『蛇行』宮崎誉子

今まで読んだ宮崎作品といえば、いきなり苛酷な労働現場に放り込まれる若い主人公と、そこを上手く泳いでる格好よい上司、みたいな作品だけだったのだが、今回はちょっと違う。
なんと専業主婦が主人公。これまでとはある意味まったく違う立場の人間といっていい。ただし、作風はほとんどまったく一緒で、テンポの良い会話を中心としたスタイルで、テーマの中心にあるのはやはり労働である。
専業主婦である主人公が浮気をされてどうするか、といったときに、問題にするのは、愛があるかないかよりもむしろ、働かずに済むかどうか、なのである。

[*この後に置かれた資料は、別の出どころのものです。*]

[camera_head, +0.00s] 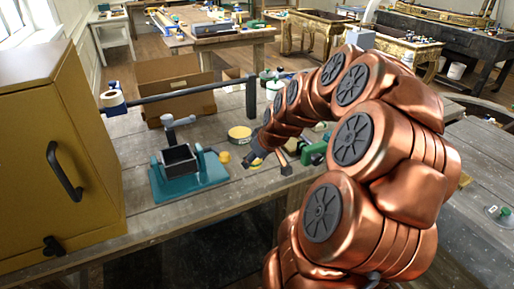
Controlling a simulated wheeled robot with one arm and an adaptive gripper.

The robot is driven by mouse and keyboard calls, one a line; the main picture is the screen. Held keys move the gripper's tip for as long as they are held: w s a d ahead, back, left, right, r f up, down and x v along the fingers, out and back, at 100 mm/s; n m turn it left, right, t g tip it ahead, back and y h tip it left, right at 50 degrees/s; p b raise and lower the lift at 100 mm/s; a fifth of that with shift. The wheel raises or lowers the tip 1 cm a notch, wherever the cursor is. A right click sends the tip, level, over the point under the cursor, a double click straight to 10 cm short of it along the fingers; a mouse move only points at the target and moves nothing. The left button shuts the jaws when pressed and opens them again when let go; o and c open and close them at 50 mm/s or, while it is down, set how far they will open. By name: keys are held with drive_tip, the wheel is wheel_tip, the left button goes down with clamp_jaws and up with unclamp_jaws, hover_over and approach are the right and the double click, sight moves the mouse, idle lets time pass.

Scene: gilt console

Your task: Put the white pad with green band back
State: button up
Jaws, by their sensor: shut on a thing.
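My gripper (254,157) is at the end of the copper arm, low over the middle of the workbench. It is shut on something small at its tips; a bit of yellow (254,163) shows there, but the held thing is too small and hidden to make out. A round pale pad with a dark green band (240,133) lies on the bench just behind and left of my gripper, apart from it as far as I can tell. Another white and green round piece (498,213) sits on the bench at the far right.
A teal fixture with a dark square cup (188,178) stands left of my gripper, with a yellow round piece (224,157) beside it. A mustard cabinet (60,150) fills the left. A black rail (185,93) and a cardboard box (178,85) stand behind. Bare bench lies in front.

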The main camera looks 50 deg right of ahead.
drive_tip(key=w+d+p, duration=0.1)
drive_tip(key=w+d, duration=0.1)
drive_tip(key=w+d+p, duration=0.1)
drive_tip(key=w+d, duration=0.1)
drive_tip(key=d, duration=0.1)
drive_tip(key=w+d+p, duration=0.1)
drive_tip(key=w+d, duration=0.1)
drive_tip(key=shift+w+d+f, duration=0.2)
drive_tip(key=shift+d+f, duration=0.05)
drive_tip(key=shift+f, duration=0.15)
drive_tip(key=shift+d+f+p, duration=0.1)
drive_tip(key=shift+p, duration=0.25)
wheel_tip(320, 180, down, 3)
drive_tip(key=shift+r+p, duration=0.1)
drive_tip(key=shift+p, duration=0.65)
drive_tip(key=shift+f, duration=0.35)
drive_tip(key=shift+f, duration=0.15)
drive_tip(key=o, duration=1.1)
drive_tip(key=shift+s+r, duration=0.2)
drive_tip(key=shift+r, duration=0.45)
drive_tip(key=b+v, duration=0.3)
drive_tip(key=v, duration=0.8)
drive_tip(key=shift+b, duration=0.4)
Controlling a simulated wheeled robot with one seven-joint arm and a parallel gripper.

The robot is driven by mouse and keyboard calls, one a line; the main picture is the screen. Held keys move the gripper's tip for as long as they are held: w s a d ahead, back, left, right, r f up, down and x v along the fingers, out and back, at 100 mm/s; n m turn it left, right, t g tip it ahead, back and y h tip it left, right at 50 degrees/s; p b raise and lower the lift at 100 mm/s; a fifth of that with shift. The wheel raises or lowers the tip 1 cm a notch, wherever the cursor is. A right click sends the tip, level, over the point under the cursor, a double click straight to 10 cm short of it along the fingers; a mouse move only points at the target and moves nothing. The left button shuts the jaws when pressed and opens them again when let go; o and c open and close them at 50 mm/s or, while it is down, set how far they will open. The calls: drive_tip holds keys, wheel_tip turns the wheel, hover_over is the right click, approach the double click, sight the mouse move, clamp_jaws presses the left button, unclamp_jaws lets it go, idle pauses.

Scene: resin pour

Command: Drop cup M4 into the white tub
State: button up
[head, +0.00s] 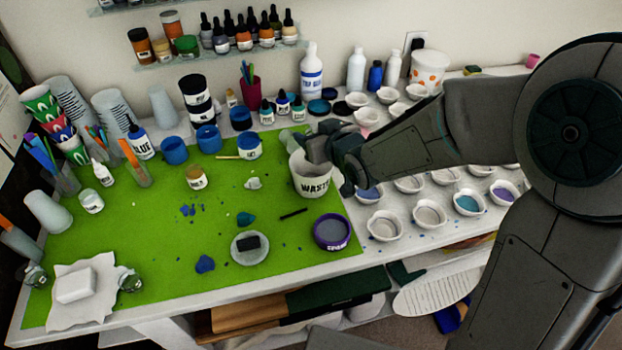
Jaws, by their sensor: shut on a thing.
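The white tub (310,185), marked WASTE, stands upright on the right part of the green mat. My gripper (314,148) is at the tub's top, over its opening, and covers part of the rim. It is shut on a thing, which looks like the small pale grey-green cup (291,138) showing just left of the fingers. The jaws hide much of the held thing. No M4 label can be read, so I cannot tell for sure that it is cup M4. The inside of the tub is mostly hidden.
Several white bowls (385,226) stand right of the tub, partly behind my arm. A purple-rimmed tin (331,232) stands in front of it. A blue jar (248,147) and bottles (267,112) stand behind and left. The green mat (130,235) has clear room at left.

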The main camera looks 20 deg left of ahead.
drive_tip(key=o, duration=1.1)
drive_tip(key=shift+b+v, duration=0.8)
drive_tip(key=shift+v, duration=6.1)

宮崎誉子といえば、若者特有のふざけたような会話が多く出てくるので、軽い小説家と勘違いされるかもしれないが、読まないのはもったいないと思う。中身はふざけているようで全くそんなことは無く、出されているテーマも重い。
また、ウケを狙うというか、楽しく読ませようという工夫がある。これは肝心なところだろう。
ところで、今作は、会話のテンポの良さにズルズルと読んでいたせいか、ある事をすっかり忘れていたのに気づかされた。
なかなか上手い構成で、ここにも宮崎誉子という作家の才気を感じた。